In the film’s most ironic and devastating scene, Olga, almost insane with relief, celebrates Germans as the “master race” when Helmut says that he will sneak her away to Switzerland. Understanding the Nazi ideology for the hypocritical and nonsensical evil that it is, Helmut is disgusted with Olga for parroting his own platitudes back to him, as this epitome of her effacement confirms to him the debasement of his culture, which is rumored to have murdered the fiancée of one of his heroes, Chekhov. In other words, Konchalovsky has the daring to stage a scene in which a Nazi has a moral position that’s superior to that of an imprisoned resistance fighter. Because Helmut, with his insulating wealth and influence, has the luxury of a moral pretense, as does Jules. Starving, living as a rat in a cage that might snuff her out at any moment, Olga is indoctrinated into her German-assigned role of subhuman.
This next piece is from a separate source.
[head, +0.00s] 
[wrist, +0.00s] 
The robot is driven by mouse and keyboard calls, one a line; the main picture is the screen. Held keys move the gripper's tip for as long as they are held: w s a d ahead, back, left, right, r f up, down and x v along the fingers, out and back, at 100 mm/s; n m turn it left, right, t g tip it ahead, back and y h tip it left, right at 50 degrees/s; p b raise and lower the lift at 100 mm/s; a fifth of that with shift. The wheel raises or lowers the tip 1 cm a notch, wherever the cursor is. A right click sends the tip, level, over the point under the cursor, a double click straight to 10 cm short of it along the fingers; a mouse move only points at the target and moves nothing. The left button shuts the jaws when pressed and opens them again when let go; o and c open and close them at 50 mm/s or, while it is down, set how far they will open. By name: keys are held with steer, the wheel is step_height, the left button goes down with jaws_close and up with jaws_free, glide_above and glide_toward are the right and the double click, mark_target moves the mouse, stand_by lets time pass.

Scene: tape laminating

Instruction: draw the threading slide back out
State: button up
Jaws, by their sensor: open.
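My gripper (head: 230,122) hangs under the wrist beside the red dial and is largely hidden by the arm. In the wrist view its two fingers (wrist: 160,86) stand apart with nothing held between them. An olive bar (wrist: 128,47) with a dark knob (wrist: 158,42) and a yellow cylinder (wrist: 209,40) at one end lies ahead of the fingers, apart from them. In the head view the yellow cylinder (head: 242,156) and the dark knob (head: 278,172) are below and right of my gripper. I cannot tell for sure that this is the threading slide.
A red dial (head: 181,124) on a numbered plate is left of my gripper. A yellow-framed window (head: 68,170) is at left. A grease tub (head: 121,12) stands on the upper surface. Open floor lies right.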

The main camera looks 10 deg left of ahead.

Konchalovsky’s lack of sentimentality and textured staging forge a lucid vision of a nightmare. Jules and Helmut initially enjoy their coffee and women because they’ve found a way not to empathize with the people who’re suffering under the tendrils of a machine so operatic in its madness as to be oxymoronically invisible. A human being can acclimate to anything, which allows Helmut to survey a scrapbook of defiled corpses and disembodied heads as one might regard tax returns. Jules and Helmut eventually awaken from their madness but after the fact and at great cost to themselves and those around them. The film doesn’t allow us to believe that we’re purified by watching it. Most of us aren’t as complicit in savagery as Helmut, but many of us are closer in sensibility to Jules than we’d dare acknowledge.